→ **EXERCISE PROMPT**
Wherever the string "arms" appears, copy the whole line.

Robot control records
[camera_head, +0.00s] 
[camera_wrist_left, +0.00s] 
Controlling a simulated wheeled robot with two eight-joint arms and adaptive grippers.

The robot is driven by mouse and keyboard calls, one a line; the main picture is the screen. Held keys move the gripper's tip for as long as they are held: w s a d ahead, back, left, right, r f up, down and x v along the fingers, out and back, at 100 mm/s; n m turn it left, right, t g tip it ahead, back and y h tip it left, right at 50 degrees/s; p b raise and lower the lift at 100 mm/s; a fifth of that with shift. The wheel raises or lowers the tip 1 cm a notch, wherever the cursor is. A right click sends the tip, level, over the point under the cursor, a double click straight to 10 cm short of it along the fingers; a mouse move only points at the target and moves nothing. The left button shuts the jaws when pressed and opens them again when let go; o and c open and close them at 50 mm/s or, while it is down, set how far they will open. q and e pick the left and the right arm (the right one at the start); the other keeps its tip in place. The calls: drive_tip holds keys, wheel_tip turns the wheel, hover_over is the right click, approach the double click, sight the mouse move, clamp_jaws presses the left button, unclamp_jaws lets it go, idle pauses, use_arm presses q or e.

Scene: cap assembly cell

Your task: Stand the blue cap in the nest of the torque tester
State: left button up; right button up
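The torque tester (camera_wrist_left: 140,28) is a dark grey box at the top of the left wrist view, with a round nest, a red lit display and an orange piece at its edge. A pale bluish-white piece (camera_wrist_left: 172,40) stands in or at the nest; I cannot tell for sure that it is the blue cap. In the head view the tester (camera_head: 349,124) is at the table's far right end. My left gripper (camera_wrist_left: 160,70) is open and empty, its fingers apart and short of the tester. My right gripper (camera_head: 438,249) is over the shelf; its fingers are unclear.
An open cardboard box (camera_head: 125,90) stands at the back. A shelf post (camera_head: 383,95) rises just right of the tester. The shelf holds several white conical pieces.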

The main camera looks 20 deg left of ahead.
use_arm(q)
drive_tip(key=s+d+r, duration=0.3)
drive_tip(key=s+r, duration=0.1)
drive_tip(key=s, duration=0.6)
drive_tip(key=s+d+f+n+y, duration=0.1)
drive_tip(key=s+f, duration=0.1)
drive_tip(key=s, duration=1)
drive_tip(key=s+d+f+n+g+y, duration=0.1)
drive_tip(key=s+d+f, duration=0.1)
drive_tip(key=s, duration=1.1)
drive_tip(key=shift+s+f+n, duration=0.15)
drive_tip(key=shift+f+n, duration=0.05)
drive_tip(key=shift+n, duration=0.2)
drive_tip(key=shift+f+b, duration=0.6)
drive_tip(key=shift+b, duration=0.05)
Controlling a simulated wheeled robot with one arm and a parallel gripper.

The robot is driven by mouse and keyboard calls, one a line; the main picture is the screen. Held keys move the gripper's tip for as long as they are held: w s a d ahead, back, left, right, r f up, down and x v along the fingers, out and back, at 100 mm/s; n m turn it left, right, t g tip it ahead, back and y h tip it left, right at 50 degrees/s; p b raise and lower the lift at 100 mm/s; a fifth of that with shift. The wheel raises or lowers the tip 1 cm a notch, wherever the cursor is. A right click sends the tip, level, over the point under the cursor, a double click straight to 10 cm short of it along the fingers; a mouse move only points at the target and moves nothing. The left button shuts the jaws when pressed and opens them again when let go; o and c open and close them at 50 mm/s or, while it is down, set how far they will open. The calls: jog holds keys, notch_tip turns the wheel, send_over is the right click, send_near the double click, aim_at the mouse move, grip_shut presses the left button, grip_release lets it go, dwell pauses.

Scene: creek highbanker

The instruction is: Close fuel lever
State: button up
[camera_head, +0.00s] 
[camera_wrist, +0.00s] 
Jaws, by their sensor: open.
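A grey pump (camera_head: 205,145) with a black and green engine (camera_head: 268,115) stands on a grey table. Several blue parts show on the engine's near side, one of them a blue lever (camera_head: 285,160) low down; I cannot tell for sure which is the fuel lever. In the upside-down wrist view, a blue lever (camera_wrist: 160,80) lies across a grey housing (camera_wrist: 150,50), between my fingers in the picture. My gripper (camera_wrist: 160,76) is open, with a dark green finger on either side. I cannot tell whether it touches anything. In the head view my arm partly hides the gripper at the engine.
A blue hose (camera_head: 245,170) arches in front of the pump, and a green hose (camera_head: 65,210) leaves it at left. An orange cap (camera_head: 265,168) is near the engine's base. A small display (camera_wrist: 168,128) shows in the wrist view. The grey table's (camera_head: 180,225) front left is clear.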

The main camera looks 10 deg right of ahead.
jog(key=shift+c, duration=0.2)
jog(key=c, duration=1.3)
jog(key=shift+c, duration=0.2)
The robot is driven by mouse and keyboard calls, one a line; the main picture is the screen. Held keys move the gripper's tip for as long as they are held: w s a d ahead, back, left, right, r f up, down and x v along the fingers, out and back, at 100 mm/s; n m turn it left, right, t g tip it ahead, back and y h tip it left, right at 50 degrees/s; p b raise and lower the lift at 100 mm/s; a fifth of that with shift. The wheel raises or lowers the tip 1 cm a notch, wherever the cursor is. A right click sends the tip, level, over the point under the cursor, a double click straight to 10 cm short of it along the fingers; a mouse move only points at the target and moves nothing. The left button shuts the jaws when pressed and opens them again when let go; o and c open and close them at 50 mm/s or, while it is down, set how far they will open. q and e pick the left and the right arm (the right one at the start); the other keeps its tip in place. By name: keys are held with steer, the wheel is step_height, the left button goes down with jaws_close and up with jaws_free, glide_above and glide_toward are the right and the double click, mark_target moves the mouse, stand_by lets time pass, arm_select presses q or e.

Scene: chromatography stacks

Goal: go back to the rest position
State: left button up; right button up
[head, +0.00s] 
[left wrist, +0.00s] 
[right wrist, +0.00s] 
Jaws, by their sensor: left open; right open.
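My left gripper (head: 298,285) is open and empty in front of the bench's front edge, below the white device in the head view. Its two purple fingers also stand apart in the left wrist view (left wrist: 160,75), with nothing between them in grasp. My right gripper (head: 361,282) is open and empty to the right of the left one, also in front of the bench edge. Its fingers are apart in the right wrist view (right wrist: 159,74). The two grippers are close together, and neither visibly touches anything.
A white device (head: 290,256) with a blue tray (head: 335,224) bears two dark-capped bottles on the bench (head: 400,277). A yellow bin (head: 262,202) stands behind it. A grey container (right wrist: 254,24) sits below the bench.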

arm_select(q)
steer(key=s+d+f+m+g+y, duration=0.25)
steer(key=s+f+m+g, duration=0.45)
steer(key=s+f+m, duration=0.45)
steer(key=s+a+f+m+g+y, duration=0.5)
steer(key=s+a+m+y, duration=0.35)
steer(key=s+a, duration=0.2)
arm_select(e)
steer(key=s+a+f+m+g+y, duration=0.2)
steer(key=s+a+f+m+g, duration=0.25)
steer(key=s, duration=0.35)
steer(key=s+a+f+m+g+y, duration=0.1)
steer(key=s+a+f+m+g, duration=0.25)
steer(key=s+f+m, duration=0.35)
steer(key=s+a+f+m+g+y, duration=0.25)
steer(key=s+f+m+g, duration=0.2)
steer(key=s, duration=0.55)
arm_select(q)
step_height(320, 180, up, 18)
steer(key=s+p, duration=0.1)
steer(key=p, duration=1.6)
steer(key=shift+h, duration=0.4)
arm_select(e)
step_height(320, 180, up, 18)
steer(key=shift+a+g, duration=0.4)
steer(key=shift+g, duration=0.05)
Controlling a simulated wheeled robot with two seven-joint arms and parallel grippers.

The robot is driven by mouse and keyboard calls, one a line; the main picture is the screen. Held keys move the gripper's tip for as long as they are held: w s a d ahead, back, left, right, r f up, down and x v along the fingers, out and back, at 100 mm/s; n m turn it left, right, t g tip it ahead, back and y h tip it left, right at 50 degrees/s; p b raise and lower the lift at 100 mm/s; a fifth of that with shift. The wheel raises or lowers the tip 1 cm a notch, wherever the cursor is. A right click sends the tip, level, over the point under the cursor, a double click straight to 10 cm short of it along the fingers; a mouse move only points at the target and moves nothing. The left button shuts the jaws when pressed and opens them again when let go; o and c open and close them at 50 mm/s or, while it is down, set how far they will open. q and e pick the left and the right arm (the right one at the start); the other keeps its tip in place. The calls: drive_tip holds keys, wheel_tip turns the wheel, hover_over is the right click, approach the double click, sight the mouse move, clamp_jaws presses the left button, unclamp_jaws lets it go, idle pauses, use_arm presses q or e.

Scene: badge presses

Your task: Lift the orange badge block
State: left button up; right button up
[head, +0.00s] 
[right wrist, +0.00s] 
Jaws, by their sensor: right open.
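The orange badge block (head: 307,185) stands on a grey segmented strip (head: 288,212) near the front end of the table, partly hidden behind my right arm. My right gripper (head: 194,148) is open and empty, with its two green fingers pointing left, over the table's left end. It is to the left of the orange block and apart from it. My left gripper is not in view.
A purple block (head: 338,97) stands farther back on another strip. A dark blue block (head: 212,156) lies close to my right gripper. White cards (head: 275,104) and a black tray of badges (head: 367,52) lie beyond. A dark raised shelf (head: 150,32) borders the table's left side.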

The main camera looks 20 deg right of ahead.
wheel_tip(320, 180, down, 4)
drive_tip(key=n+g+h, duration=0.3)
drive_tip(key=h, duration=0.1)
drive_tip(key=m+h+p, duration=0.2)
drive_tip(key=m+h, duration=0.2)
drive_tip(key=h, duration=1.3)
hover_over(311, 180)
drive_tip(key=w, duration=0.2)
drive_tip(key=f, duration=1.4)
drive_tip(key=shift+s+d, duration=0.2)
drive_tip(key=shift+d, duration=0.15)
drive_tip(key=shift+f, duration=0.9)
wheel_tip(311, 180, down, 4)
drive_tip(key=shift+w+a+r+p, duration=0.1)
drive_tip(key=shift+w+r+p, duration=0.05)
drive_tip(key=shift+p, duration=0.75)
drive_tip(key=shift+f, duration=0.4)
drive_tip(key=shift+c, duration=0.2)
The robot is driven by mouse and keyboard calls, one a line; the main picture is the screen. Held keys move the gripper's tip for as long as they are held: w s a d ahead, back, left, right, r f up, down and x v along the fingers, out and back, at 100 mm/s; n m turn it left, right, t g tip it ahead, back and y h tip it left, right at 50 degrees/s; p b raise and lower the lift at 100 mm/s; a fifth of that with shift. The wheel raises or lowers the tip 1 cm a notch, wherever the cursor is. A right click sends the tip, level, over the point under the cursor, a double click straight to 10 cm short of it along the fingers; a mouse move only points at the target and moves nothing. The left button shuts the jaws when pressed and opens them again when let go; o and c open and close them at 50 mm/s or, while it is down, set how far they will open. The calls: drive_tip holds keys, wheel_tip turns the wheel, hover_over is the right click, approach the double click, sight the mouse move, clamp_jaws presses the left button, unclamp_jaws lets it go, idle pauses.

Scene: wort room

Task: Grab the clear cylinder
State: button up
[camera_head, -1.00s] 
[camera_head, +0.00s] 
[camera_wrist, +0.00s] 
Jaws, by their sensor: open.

→ **EXERCISE ANSWER**
Controlling a simulated wheeled robot with two eight-joint arms and adaptive grippers.
Controlling a simulated wheeled robot with two seven-joint arms and parallel grippers.

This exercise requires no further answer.